Asanko sinks to quarterly loss on impairment charge
Toronto-listed Asanko Gold has reported a net loss of $147.5-million in the third quarter of 2019, after recognising an impairment charge of $128.3-million on its equity investment in its joint venture (JV) mine with South Africa-headquartered Gold Fields in Ghana.
The impairment was the result of ongoing work associated with the life-of-mine (LoM) plan for the Asanko Gold Mine (AGM).
The company explained on Thursday that the latest available information from the ongoing work associated with the LoM plan indicated that the target mine life and production could result in the extraction of “materially less” than the total previously estimated reserves, and that the overall resource base for the AGM might be “reduced considerably”.
The updated LoM was still subject to completion, but CEO Greg Mcunn said that the company would publish it along with an updated mineral resource and reserve declaration during the first quarter of 2020.
The third quarter loss compares with a loss of $0.3-million in the same period a year earlier.
The AGM had a strong third-quarter operational performance and produced a record 62 440 oz, at an all-in sustaining cost (AISC) of $1 179/oz. The mine is on track to reach its guidance of 225 000 oz to 245 000 oz, at an AISC range of $1 040/oz to $1 060/oz.
Costs should drop in the fourth quarter, with the completion of the Nkran Cut 2 pushback.

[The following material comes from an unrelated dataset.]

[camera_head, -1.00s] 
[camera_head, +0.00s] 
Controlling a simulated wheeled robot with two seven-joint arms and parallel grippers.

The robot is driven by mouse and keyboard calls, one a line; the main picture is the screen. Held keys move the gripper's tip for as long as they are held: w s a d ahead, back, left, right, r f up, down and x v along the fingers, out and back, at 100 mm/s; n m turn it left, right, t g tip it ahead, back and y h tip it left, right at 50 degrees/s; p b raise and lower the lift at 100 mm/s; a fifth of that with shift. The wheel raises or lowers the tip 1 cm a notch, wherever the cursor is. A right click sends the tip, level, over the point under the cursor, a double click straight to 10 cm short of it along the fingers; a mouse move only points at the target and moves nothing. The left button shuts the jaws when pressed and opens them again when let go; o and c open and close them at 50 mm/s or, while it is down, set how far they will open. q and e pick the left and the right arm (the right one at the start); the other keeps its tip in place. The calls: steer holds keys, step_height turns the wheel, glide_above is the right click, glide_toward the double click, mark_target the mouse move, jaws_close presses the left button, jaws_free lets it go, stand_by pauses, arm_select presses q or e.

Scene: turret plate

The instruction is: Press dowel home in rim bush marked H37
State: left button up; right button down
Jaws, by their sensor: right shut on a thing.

"We have now completed the significant capital expenditure programme which was undertaken with the Cut 2 pushback at Nkran. As a result, we expect to see substantially reduced AISC in the fourth quarter and through 2020, which is expected to translate into free cash flow from the Asanko gold mine generating a return on invested capital to the JV partners.
“With cash building and no debt, we believe that we are initiating a prudent capital allocation strategy, balancing the requirement for value-enhancing exploration with a potential return of capital to our shareholders,” said McCunn.
The record output, combined with an average realised sales price of $1 443/oz, resulted in record proceeds of $91-million for the quarter.
SHARE BUYBACK
Meanwhile, Asanko announced that it would buy back up to 5% of its issued and outstanding shares.
The company explained that market price of its common shares, from time to time, did not “fully reflect the underlying value” of its operations and future prospects and that in such circumstances, the outstanding common shares represented an “appealing investment option”.
“The board of directors of the company believes that the proposed purchases are in the best interests of the company and are an appropriate use of corporate funds,” it said in a statement.
Asanko’s stock fetched C$1.09 apiece in Toronto on Thursday, down 4% on the previous day’s closing price.